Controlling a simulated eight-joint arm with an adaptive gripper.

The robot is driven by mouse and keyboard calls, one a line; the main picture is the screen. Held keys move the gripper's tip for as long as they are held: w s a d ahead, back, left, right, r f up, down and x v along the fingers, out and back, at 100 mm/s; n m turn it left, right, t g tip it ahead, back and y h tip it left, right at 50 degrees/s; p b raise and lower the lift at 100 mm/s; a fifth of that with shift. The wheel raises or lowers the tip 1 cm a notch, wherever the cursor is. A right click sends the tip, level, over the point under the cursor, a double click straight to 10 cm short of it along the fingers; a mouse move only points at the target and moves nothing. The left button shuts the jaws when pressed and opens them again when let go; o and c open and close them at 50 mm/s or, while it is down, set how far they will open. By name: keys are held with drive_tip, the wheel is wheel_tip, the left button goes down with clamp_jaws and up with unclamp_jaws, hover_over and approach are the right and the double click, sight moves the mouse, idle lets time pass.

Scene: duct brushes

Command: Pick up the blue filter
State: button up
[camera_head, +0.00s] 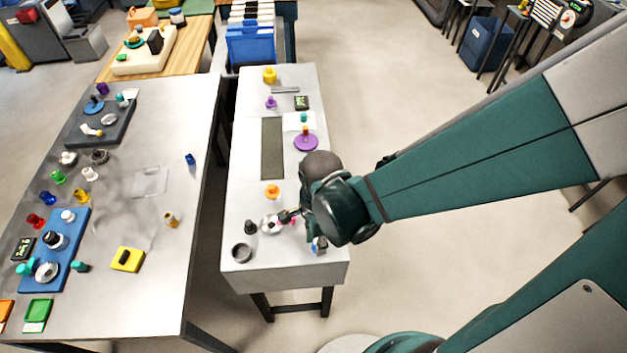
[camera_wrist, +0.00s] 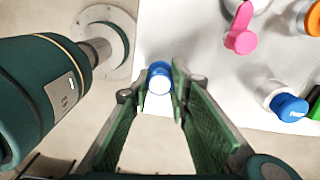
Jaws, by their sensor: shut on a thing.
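The blue filter (camera_wrist: 160,78), a small blue piece with a pale round face, sits between the fingertips of my gripper (camera_wrist: 165,88) in the wrist view. The green-padded fingers are shut on it, one on each side. It is close to the edge of the white-topped table. I cannot tell whether the filter touches the tabletop.
A pink piece (camera_wrist: 241,30) and another blue-capped white piece (camera_wrist: 290,107) stand nearby in the wrist view. A dark ring (camera_head: 242,253) and an orange piece (camera_head: 272,191) stand on the narrow table (camera_head: 245,205). A larger crowded table (camera_head: 150,240) stands left across a gap.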

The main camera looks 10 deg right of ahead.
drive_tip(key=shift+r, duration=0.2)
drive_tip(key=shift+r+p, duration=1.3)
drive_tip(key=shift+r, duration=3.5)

******

> **TASK STATEMENT**
Give all the lines above again, character for character, without pictures.

> **SOLUTION FOR THIS TASK**
Controlling a simulated eight-joint arm with an adaptive gripper.

The robot is driven by mouse and keyboard calls, one a line; the main picture is the screen. Held keys move the gripper's tip for as long as they are held: w s a d ahead, back, left, right, r f up, down and x v along the fingers, out and back, at 100 mm/s; n m turn it left, right, t g tip it ahead, back and y h tip it left, right at 50 degrees/s; p b raise and lower the lift at 100 mm/s; a fifth of that with shift. The wheel raises or lowers the tip 1 cm a notch, wherever the cursor is. A right click sends the tip, level, over the point under the cursor, a double click straight to 10 cm short of it along the fingers; a mouse move only points at the target and moves nothing. The left button shuts the jaws when pressed and opens them again when let go; o and c open and close them at 50 mm/s or, while it is down, set how far they will open. By name: keys are held with drive_tip, the wheel is wheel_tip, the left button goes down with clamp_jaws and up with unclamp_jaws, hover_over and approach are the right and the double click, sight moves the mouse, idle lets time pass.

Scene: duct brushes

Command: Pick up the blue filter
State: button up
[camera_head, +0.00s] 
[camera_wrist, +0.00s] 
Jaws, by their sensor: shut on a thing.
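The blue filter (camera_wrist: 160,78), a small blue piece with a pale round face, sits between the fingertips of my gripper (camera_wrist: 165,88) in the wrist view. The green-padded fingers are shut on it, one on each side. It is close to the edge of the white-topped table. I cannot tell whether the filter touches the tabletop.
A pink piece (camera_wrist: 241,30) and another blue-capped white piece (camera_wrist: 290,107) stand nearby in the wrist view. A dark ring (camera_head: 242,253) and an orange piece (camera_head: 272,191) stand on the narrow table (camera_head: 245,205). A larger crowded table (camera_head: 150,240) stands left across a gap.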

The main camera looks 10 deg right of ahead.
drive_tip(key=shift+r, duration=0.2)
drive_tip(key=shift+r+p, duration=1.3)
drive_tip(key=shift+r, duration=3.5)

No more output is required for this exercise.